What to work on: Write each line exactly as it stands, from the line containing "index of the" through the end of the data.

Dataset section:
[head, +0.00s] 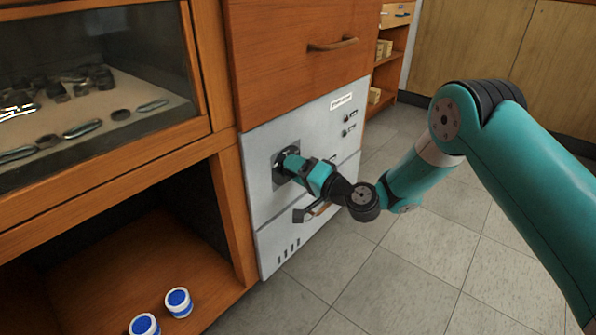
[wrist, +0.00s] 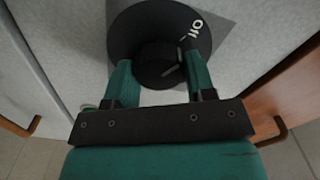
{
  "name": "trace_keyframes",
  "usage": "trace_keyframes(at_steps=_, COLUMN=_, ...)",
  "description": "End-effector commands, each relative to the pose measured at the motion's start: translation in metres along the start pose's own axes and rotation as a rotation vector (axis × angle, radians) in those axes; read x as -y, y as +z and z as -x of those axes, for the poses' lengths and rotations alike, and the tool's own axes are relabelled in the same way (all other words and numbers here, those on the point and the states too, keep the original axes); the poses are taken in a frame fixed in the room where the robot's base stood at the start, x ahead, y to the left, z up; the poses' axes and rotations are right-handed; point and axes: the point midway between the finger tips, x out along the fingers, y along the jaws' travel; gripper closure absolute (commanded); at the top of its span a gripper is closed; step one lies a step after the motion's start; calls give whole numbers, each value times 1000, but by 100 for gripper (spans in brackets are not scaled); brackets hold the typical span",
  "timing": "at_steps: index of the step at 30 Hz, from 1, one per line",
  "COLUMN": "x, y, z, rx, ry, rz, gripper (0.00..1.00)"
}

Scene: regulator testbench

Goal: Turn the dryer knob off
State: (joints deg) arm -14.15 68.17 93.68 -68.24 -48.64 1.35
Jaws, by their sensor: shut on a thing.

Correct answer:
  "timing": "at_steps: index of the step at 30 Hz, from 1, one per line",
  "COLUMN": "x, y, z, rx, ry, rz, gripper (0.00..1.00)"
}

Scene: regulator testbench

Goal: Turn the dryer knob off
State: (joints deg) arm -14.15 68.17 93.68 -68.24 -48.64 1.35
Jaws, by their sensor: shut on a thing.

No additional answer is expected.